* **Set problem**: Check each line of the records below and collect those holding "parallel".

Recorded robot episodes
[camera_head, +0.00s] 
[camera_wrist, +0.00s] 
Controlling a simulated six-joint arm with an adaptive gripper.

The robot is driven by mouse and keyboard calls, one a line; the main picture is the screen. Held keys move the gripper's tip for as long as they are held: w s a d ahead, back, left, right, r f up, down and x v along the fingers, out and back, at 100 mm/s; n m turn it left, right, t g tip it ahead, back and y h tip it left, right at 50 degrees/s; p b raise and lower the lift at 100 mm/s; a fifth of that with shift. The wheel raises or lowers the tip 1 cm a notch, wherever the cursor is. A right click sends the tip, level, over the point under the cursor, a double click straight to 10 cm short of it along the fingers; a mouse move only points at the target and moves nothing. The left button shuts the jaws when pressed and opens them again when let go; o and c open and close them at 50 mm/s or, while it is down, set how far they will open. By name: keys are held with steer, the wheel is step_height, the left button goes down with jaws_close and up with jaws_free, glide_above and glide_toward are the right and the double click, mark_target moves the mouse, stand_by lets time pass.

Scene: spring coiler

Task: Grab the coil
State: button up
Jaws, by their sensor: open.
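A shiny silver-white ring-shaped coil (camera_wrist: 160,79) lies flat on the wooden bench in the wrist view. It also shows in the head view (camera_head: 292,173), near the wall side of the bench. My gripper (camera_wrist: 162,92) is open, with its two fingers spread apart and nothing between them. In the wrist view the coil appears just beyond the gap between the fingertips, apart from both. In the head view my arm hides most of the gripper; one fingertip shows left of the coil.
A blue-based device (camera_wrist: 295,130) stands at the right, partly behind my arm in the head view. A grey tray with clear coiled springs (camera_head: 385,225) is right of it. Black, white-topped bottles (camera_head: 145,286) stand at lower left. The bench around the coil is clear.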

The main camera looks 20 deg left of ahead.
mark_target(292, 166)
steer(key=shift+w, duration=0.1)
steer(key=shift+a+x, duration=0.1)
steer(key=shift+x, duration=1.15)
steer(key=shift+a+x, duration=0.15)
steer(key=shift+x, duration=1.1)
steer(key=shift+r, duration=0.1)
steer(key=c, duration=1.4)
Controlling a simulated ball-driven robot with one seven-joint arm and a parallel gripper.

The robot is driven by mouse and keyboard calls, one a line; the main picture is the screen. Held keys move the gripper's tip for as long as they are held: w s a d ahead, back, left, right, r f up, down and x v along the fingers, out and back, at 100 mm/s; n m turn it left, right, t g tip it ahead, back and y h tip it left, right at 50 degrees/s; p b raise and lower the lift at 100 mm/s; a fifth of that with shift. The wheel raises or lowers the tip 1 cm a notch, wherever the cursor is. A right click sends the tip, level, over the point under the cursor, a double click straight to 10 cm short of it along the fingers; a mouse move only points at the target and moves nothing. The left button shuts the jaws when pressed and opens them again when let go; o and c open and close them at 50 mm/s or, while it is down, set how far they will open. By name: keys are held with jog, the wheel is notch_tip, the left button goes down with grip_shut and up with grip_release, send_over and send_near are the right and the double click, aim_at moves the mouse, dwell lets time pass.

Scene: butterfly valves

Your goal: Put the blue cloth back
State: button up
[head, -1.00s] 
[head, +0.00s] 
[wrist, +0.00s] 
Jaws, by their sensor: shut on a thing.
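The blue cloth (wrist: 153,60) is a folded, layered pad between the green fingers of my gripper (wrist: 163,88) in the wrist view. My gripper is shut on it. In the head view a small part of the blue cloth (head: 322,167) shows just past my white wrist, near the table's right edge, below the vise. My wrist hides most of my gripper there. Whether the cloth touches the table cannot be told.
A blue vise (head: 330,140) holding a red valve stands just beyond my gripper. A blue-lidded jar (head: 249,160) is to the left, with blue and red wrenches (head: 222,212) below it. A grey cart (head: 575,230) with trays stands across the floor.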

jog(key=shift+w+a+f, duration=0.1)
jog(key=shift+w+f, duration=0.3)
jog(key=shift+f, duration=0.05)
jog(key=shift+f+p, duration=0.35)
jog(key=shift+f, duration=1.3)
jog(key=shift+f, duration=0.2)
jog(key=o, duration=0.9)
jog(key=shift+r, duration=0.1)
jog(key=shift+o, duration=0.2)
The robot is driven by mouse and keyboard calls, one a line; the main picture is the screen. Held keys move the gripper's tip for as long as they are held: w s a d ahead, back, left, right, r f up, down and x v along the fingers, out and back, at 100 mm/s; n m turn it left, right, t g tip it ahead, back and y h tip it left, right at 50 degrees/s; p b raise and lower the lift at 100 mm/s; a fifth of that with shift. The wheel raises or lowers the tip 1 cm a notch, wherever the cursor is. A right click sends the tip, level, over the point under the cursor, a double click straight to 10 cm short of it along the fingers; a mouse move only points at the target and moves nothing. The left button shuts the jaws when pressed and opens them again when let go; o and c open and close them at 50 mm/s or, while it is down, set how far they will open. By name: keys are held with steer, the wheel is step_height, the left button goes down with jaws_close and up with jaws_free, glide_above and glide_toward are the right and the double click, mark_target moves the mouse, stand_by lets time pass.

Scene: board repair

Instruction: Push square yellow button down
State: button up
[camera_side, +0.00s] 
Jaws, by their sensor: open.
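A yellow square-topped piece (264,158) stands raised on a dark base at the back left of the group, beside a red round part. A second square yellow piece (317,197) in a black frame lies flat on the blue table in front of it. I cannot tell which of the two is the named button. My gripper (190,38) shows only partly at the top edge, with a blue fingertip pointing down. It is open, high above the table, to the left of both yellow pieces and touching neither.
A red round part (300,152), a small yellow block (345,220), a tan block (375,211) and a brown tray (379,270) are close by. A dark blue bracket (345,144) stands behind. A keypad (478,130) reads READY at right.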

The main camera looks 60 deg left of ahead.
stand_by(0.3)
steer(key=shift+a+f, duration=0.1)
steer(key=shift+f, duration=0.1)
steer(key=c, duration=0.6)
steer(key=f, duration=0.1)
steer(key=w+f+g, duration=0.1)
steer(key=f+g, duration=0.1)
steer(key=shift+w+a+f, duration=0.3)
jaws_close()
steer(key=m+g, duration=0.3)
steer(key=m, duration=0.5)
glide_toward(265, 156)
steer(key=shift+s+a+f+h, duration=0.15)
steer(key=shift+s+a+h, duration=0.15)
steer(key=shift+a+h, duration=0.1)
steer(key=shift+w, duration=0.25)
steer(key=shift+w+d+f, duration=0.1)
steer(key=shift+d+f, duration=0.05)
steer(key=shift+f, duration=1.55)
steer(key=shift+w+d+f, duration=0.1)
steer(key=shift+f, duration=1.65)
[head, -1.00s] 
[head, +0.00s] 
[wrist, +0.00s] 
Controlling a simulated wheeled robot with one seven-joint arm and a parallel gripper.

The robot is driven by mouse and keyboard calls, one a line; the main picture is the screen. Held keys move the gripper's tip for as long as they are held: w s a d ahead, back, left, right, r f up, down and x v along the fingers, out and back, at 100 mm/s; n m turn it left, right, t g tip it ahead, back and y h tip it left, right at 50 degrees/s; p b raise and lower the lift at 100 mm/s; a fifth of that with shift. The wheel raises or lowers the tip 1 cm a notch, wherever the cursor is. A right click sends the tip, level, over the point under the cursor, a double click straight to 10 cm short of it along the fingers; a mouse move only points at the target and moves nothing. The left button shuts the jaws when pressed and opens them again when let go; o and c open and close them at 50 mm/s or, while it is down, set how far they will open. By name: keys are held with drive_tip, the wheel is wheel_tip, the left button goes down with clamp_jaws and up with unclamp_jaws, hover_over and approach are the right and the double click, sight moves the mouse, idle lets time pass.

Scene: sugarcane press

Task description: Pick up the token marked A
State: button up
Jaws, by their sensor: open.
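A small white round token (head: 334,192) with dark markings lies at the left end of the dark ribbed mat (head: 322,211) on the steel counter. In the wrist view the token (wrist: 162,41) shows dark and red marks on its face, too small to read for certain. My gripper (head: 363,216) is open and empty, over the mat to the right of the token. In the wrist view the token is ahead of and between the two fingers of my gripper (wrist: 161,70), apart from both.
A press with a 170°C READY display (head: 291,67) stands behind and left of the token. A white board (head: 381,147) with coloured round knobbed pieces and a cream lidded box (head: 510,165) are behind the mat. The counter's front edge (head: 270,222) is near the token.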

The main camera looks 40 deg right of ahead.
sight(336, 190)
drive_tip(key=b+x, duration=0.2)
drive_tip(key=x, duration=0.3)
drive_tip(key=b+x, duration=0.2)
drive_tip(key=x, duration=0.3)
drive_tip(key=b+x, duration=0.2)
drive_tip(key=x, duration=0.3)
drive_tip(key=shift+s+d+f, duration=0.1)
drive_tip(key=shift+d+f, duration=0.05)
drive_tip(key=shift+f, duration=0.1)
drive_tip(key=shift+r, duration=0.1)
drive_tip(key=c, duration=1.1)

* **Answer to the exercise**:
Controlling a simulated ball-driven robot with one seven-joint arm and a parallel gripper.
Controlling a simulated wheeled robot with one seven-joint arm and a parallel gripper.

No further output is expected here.